Plain (the stocking stitch of hand knitting) is the base structure of ladies' hosiery, fully fashioned knitwear and single-jersey fabrics. Its use in ladies' suiting was popularised by Lily Langtry (1852-1929), known as the 'Jersey Lily' after her island birthplace. Other names for plain include stockinette, whilst in the USA the term 'shaker stitch' is applied to it when knitted in a coarse gauge of about 3- needles per inch (25 mm). The term 'plain knit may be used instead of just 'plain', particularly when the structure has a surface design.
Its technical face (Fig. 7.1) is smooth, with the side limbs of the needle loops having the appearance of columns of V's in the wales. These are useful as basic units of design when knitting with different coloured yarns.
On the technical back, the heads of the needle loops and the bases of the sinker loops form columns of interlocking semi-circles (Fig. 7.2), whose appearance is sometimes emphasised by knitting alternate courses in different coloured yarns.
Plain can be unroved from the course knitted last by pulling the needle loops through from the technical back, or from the course knitted first by pulling the sinker loops through from the technical face side. Loops can be prevented from unroving by binding-off.
If the yarn breaks, needle loops successively unmesh down a wale and sinker loops unmesh up a wale; this structural breakdown is termed laddering after 'Jacob's Ladder' .
Laddering is particularly prevalent in ladies' hosiery, where loops of fine smooth filaments are in a tensioned state; to reduce this tendency, certain ladder-resist structures have been devised. The tendency of the cut edges of plain fabric to unrove
and fray when not in tubular or flat selvedged form can be overcome by securing them during seaming.

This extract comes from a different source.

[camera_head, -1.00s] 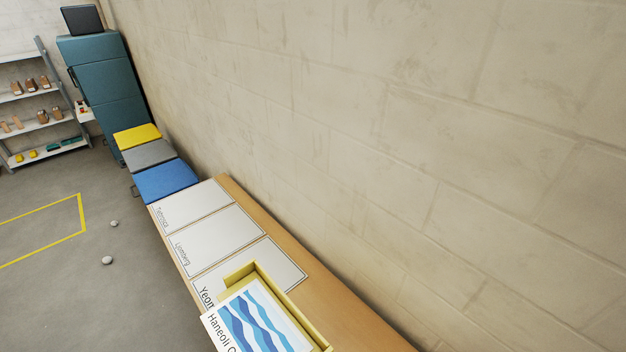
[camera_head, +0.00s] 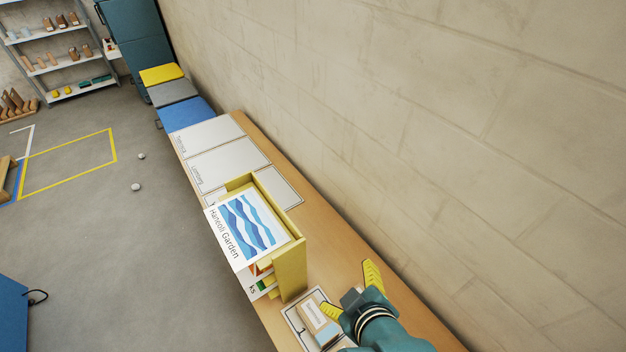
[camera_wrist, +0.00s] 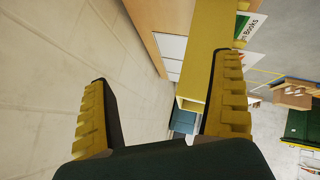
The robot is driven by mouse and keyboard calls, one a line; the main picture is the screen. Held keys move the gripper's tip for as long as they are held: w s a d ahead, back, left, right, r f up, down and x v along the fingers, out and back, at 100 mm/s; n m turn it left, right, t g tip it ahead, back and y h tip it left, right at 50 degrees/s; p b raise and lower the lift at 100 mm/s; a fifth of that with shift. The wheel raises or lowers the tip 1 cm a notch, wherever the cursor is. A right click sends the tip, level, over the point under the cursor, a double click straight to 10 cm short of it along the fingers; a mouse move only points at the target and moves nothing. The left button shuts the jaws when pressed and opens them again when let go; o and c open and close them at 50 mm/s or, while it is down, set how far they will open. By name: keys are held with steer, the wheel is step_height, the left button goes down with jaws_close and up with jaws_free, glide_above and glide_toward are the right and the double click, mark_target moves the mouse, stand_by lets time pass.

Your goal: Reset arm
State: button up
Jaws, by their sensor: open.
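My gripper (camera_head: 352,290) is at the lower right of the head view, above the wooden bench top and close to the wall. Its yellow ribbed fingers are spread wide. In the wrist view my gripper (camera_wrist: 165,115) is open, with nothing between the fingers. A yellow box-like stand (camera_head: 291,272) stands on the bench to the left of my gripper. It bears a sheet with blue waves (camera_head: 250,225) reading "Haneoli Garden". A small wood-and-white block (camera_head: 318,318) lies on a white outlined card beside and partly behind my gripper.
The wooden bench (camera_head: 345,245) runs along the block wall (camera_head: 430,120). White labelled panels (camera_head: 228,160) lie on its far part. Blue, grey and yellow pads (camera_head: 187,113) lie beyond. Shelves (camera_head: 60,48) stand far left. Open grey floor (camera_head: 110,240) lies left of the bench.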

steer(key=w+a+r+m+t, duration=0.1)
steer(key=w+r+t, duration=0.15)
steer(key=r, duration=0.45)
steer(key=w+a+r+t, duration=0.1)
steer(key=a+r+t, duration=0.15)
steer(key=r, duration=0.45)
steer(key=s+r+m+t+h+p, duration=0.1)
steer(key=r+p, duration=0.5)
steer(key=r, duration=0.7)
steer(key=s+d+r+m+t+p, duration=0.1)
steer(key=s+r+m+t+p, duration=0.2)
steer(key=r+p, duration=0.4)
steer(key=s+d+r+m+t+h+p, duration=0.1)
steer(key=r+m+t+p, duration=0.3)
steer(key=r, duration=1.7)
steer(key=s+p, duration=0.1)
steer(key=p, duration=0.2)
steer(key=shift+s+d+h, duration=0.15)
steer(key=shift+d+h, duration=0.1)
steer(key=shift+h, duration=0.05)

Knitted structures have a three-dimensional structure as shown in Fig. 7.3. At the point where the new needle loop is drawn through the old loop (I), the structure is composed of two yarn thicknesses (diameters) instead of one. The needle loop is therefore held down, both at its head (H) and its feet (F),by loops in the same wale, but its side limbs tend to curve upwards at (II).
When the fabric is cut, the loops are no longer held in this configuration so that the fabric curls towards the face at the top and bottom and towards the back at the sides. The same configuration causes face meshed wales of loops to be prominent in rib fabrics and the heads of loops and the sinker loops to be prominent in wales of purl stitches.
Plain is the simplest and most economical weft knitted structure to produce and has the maximum covering power. It normally has a potential recovery of 40% in width after stretching.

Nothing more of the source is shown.